Scenario 10: IMF and World Bank turn their attentions to productivity
Finally, Saxo Bank looks at what could happen if two of the globe's leading financial institutions turned their attentions away from GDP and instead focus on ‘productivity’, or each nation’s output per hour worked.
“In a surprising move at the International Monetary Fund and World Bank spring meetings, chief economists Pinelopi Goldberg and Gita Gopinath announce their intent to stop measuring GDP,” Saxo imagines.
“They argue that GDP has failed to capture the real impact of low-cost, technology-based services and has been unable to account for environmental issues, as attested by the gruesome effects from pollution on human health and the environment in India and elsewhere around the world."
Productivity is certainly one of the most popular, and yet least understood, terms in economics. Simply defined, it refers to output per hour worked.
The bank suggests a move such as this would allow both the IMF and World Bank to better monitor the true standard of living per country and also would indicate central banks no longer possess dominant control over each nation state’s economy.
“In the real world, however, productivity is a much more complex notion.
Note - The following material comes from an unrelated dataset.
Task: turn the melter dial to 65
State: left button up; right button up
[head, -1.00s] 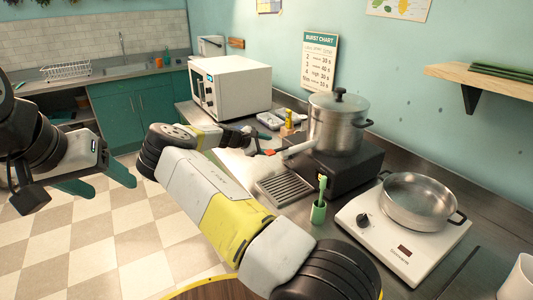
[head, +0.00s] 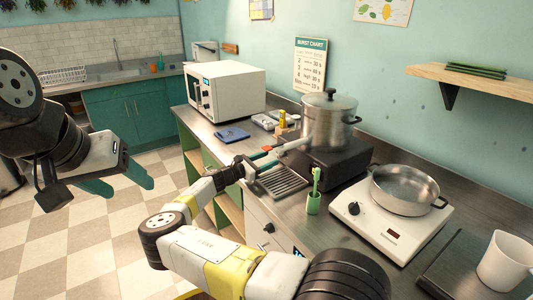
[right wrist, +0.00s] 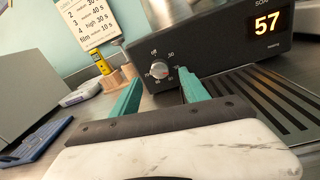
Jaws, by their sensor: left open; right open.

In fact, it can be considered as the greatest determinant of the standard of living over time,” the bank says.
“If a country is looking to improve people’s happiness and health, it needs to produce more per worker than it did in the past. This unprecedented decision by the IMF and the World Bank also symbolises the transition away from the central bank-dominated era that has been associated with the collapse in global productivity since the global financial crisis.”